Let’s look at a couple of examples. Say you are investigating a broken sword you have found in an old crypt, and you are certain that it once belonged to an entity (let’s say an evil sorcerer) that is currently a serious threat to the players.
“What is the best way to use this sword to defeat X.”
“What sort of investiture did X enchant this with, if any?”
“To what age or epoch of X’s culture does this belong?”
“If we use this item in a divination spell, what would be the spiritual side effects or complications?”
So the bad question above, if answered, will amount to the staff member telling the players exactly what to do with the item, meaning that the players do not have to figure out anything more or come up with creative solutions. The good questions, however, show engagement with the subject and showcases some prior knowledge the players might have. Even if the item did not have an investiture enchantment (see Occult Skill), the director of the investigation will no doubt offer up more information about its nature.

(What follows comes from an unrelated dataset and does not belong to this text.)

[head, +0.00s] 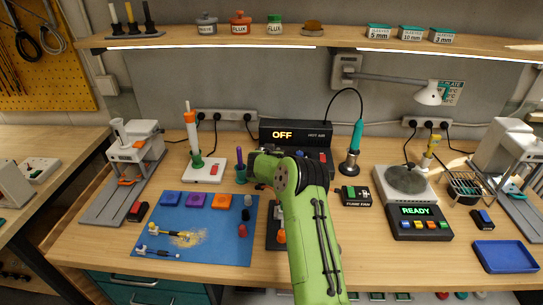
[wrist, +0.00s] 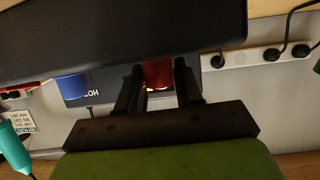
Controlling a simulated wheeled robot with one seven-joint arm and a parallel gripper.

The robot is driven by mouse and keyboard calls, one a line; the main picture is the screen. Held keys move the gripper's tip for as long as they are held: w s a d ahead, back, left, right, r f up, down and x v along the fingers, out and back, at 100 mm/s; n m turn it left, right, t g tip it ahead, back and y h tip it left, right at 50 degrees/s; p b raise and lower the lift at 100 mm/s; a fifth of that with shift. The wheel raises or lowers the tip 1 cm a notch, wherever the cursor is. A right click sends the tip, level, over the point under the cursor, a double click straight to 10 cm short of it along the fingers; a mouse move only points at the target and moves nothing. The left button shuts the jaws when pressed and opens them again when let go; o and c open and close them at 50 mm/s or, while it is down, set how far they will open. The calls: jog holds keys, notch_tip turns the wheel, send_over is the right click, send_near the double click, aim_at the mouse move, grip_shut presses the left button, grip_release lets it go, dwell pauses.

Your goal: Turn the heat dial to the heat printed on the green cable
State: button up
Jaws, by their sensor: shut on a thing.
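The hot air station (head: 290,125) stands at the back centre in the head view; its display reads OFF in orange. My gripper (head: 252,162) reaches its front from the left of my arm, which hides much of the station's lower part. In the wrist view my gripper (wrist: 155,85) is shut on a red dial (wrist: 156,72), which appears to be the heat dial. A blue dial (wrist: 72,87) shows to its left, apart from the fingers. The dial's pointer and scale cannot be read. I cannot pick out a green cable or its print.
A blue mat (head: 215,255) with cable pieces lies at front left. A fume fan switch box (head: 356,195) and a unit reading READY (head: 420,212) stand at right. The front centre-right bench is clear.

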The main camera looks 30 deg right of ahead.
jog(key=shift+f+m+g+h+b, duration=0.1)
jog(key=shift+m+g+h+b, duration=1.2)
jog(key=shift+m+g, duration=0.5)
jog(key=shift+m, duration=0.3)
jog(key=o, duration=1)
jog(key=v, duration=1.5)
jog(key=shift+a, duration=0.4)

Similarly, with the second good example, it may turn out that the sword did not belong to X’s culture at all, and the investigation director will probably discuss why that is the case, what it might mean, and how the sword is tied to X, even so. Notice how specific the last question is? Specific questions are much more likely to get specific answers. Broad questions get generalized answers which tend to not be as useful. Really broad questions will have the staff give the “you should research this in downtime” response, in fact.
Something else to avoid:
“How is this thing involved with me and my plotlines?”
This is most often a wasted question if it has nothing to do with you specifically, and it is a limited question because the subject might involve all of a race or home world, not just yourself. Frankly, this is usually a bid for plot attention or used as an excuse to take “possession” of the item/plot/subject. Both of these scenarios are obviously self-serving. Players who do this a lot in investigations aren’t likely to be invited to participate in more.

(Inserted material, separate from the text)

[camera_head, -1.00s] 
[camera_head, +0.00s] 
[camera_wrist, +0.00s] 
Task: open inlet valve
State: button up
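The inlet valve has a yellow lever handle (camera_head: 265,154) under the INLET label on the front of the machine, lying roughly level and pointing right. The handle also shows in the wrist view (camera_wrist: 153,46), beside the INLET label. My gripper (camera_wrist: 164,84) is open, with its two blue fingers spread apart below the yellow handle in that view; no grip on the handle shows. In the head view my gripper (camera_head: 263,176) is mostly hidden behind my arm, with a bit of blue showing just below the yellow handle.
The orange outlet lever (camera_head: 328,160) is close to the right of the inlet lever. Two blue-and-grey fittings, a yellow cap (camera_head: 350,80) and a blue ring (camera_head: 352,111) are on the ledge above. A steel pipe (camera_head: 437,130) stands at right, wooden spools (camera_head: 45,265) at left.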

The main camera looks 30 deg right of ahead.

Examples of Good Investigation Questions:
(items or artifacts)
“What are the lingering effects of interacting with X?”
“What is X made from?”
“Can this be reworked into a new item without invoking its curse?”
“Is this candy made from an actual Fairy who is truly dead?”
(conflicts, locations, or upcoming battles)
“Is there a particular sort of magic X is vulnerable to?”
“What powers do X’s minions possess?”
“What tactics can we expect from X during the start of the fight?”
“How many enemies will we be fighting?”
“Are there any traps in the garrison?”
“Why is faction X promoting this ideology?”
“Is the shooting star from the vision related to the creation myth of setting X?”
“Why does the image of a river of blood keep showing up in these divinations?”
“What skills will we need to make our way through the complex?”
“If the artifact breaks during the battle, will the ritual fail?”